Skylab, the United States’ first space station was launched May 14, 1973. Now WE know em


The space station Skylab, developed and operated by NASA, included a workshop, a solar observatory, and other systems.

It was launched May 14, 1973 by a modified Saturn V rocket.

Skylab was damaged during launch when the micrometeoroid shield separated from the workshop and tore away, taking one of two main solar panel arrays with it and jamming the other one so that it could not deploy. This deprived Skylab of most of its electrical power, and also removed protection from intense solar heating, threatening to make it unusable.

NASA’s “Mr. Fix It” Jack Kinzler found a solution that did not require a dangerous spacewalk by the first Skylab crew.

The first of three, 3 astronaut crew, missions was able to save it in the first in-space major repair, by deploying a replacement heat shade and freeing the jammed solar panels.


Numerous scientific experiments were conducted aboard Skylab during its operational life, and crews were able to confirm the existence of coronal holes in our Sun.

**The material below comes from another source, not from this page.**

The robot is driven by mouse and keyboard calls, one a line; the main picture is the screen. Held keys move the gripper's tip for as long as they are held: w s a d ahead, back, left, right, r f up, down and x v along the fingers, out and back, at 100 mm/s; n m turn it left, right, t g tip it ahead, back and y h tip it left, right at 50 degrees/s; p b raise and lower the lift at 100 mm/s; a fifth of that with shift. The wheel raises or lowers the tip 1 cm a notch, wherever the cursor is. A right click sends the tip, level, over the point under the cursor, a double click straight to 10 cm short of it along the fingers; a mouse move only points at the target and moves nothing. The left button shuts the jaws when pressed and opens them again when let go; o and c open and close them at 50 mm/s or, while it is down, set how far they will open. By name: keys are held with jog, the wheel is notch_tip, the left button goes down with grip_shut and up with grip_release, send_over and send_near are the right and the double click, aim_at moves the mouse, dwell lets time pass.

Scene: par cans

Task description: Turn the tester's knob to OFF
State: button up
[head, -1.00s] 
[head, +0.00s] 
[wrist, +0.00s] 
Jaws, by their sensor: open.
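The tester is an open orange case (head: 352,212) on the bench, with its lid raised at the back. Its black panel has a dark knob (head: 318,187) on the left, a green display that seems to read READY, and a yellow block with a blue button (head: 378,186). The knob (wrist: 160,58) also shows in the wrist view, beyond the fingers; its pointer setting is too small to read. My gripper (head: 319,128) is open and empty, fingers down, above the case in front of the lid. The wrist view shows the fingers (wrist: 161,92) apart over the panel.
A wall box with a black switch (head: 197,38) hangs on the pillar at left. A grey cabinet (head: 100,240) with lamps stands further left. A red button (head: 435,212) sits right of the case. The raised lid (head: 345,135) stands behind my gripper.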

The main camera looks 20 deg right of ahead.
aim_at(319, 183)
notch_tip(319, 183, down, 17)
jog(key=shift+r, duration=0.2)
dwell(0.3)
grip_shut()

The Earth Resources Experiment Package (EREP) was also used to view Earth with sensors that recorded data in the visible, infrared, and microwave spectral regions. Thousands of photographs of our planet were taken, and records for human time spent in orbit were extended.

Plans were made to refurbish and reuse Skylab, using the Space Shuttle to boost its orbit and repair it.

However, development of the Space Shuttle was delayed, and Skylab reentered Earth’s atmosphere and disintegrated on July 20, 1979, with debris striking portions of Western Australia.